Databricks Hits $188B Valuation as Its AI Reinvention Gains Momentum
Lead
Databricks is again at the center of the AI funding cycle. The company announced a new Coatue-led funding round that values it at $188 billion. It did not disclose the exact amount raised and said the money has not yet arrived, with the round expected to close later this summer. Other reports have put the raise at roughly $3 billion.
The unusual timing matters less than the message: investors are treating Databricks as one of the major enterprise AI infrastructure winners. The company has been on a striking fundraising run. In December 2024, it raised $10 billion at a $62 billion valuation. In September 2025, it raised $1 billion at a $100 billion valuation. In February 2026, it closed a $5 billion Series L at $134 billion. Now, only months later, it is claiming a $188 billion valuation.
Key points
- A data company reframed as an AI company: Founded in 2013, Databricks first became known in the big data era for helping enterprises store and analyze massive cloud-based datasets. That position has become more valuable as companies try to build AI systems on top of governed internal data.
- The product story has shifted: Databricks has rolled out AI-oriented products such as Lakebase, a database built for AI agents; Unity, its AI gateway; and Omnigent, described as a meta-harness for managing multiple agents.
- Open-weight models are part of the cost story: The company has become a visible advocate for more affordable open-weight models in enterprise settings, including Z.ai’s GLM 5.2 for coding tasks.
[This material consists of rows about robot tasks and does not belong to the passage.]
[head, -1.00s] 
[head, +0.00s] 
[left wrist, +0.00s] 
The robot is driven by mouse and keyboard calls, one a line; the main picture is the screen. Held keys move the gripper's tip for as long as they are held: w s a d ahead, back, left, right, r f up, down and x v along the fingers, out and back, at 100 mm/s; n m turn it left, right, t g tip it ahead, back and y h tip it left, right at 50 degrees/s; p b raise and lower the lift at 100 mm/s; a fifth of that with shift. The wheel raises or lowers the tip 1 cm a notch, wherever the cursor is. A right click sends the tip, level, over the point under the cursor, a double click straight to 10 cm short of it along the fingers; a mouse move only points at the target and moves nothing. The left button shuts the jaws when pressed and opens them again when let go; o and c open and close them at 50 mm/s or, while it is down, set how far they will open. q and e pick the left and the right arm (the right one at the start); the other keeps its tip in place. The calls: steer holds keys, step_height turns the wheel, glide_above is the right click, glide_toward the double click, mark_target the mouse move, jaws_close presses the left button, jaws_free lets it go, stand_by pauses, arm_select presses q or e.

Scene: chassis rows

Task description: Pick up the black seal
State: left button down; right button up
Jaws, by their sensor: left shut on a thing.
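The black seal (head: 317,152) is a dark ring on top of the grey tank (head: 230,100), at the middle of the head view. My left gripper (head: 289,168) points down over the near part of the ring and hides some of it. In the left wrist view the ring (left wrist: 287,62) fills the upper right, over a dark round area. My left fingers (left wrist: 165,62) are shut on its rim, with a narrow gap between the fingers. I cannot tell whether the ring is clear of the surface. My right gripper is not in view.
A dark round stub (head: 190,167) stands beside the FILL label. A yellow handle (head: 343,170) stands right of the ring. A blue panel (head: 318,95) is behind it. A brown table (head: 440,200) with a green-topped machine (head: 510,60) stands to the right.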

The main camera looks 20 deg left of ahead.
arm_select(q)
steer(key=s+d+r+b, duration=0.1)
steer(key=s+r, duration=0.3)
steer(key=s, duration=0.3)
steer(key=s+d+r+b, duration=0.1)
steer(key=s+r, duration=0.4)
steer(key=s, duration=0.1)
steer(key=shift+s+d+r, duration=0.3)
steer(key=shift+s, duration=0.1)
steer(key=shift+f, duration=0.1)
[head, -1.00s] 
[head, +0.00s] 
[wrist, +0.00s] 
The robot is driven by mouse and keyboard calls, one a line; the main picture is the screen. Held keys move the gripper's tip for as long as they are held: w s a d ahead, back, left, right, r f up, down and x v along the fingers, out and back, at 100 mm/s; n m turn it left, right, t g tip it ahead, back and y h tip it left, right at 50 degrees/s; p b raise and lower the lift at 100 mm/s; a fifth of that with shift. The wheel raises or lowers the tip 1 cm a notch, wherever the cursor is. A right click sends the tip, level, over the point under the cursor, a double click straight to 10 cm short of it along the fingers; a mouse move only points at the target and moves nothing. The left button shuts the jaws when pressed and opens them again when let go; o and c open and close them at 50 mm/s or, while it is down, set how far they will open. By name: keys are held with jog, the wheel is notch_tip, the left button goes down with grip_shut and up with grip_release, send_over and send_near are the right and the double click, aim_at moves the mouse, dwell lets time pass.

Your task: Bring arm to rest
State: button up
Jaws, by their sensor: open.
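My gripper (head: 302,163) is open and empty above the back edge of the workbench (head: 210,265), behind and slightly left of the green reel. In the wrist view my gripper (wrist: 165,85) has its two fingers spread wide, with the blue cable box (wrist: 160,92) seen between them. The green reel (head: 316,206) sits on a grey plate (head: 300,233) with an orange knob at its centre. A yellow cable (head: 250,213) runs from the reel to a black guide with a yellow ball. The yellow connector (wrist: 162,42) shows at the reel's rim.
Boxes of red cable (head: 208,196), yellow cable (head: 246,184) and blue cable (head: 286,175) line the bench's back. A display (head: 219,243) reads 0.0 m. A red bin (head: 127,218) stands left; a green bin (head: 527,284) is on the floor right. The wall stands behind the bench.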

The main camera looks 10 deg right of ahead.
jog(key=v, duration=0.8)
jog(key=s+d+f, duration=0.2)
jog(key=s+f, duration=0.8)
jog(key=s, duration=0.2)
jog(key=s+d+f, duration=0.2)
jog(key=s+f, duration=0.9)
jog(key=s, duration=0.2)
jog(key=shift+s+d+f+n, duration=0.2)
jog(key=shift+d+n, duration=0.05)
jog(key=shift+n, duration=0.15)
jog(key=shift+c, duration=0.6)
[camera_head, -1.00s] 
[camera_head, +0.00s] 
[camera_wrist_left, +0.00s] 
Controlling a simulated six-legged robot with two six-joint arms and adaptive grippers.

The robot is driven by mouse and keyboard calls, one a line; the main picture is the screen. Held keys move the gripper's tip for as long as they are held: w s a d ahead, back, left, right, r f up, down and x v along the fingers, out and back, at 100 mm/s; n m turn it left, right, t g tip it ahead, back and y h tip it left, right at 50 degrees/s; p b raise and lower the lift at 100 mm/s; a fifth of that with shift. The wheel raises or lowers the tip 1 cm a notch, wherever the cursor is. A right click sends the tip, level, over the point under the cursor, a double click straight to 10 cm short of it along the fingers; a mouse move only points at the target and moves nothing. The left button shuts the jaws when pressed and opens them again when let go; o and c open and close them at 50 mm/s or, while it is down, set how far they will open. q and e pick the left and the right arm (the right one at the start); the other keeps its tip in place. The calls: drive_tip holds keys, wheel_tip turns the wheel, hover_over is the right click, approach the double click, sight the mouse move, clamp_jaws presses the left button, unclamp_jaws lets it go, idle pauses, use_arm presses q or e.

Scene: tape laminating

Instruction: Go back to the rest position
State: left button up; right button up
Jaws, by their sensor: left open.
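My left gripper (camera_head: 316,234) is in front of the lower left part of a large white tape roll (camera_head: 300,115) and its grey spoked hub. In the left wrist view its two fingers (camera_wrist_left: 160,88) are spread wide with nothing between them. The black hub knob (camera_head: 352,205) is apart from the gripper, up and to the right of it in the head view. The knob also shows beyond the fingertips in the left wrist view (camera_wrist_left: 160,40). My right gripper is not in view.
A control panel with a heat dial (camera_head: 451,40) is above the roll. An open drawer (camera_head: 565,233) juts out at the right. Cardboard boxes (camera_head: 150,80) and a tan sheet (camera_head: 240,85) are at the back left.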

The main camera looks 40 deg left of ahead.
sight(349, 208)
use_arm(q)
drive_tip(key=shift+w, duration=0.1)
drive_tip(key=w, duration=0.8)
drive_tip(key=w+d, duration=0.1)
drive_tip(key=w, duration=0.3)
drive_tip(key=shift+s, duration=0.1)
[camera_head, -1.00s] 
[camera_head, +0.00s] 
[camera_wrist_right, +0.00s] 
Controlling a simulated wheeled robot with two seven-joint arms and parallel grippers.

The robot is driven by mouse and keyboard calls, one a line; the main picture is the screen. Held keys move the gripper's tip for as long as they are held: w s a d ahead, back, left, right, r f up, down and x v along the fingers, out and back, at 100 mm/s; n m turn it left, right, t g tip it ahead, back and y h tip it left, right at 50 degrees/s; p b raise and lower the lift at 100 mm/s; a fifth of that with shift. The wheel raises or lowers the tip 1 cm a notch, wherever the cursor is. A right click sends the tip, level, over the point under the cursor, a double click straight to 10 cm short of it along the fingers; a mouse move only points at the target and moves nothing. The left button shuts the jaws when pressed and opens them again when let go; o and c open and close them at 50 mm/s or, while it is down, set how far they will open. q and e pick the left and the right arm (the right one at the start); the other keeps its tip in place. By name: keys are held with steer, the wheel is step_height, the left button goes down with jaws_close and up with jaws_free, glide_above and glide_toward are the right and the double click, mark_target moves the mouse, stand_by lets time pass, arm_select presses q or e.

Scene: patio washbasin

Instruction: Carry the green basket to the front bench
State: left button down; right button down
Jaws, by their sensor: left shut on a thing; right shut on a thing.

- The harness matters too: CEO Ali Ghodsi recently shared internal benchmarking across tasks performed by Databricks’ 3,000 software engineers. The company concluded that open models can handle even difficult coding work at lower total cost than proprietary alternatives in those tests, but also found that the agentic coding harness around a model can be just as important to cost outcomes.
Why it matters
Databricks’ new valuation shows how broad the AI premium has become. The market is not only rewarding frontier model labs; it is also rewarding companies that control enterprise data layers, governance workflows, developer tooling, and deployment channels. Databricks’ pitch is that AI adoption inside large companies will require more than a model API. It will require data access, security, cost management, and agent orchestration.
Its emphasis on open-weight models also reflects a maturing buyer mindset. Enterprises are moving beyond simple model rankings and asking how much real work costs when context windows, prompts, tools, and agent frameworks are included. In that environment, the cheapest or strongest model in isolation may not be the best economic choice.
The risk is that a $188 billion valuation leaves little room for vague AI branding. Databricks must show that its AI repositioning can translate into durable revenue growth and practical productivity gains for enterprise customers. The funding round confirms the strength of the narrative; the next test is execution.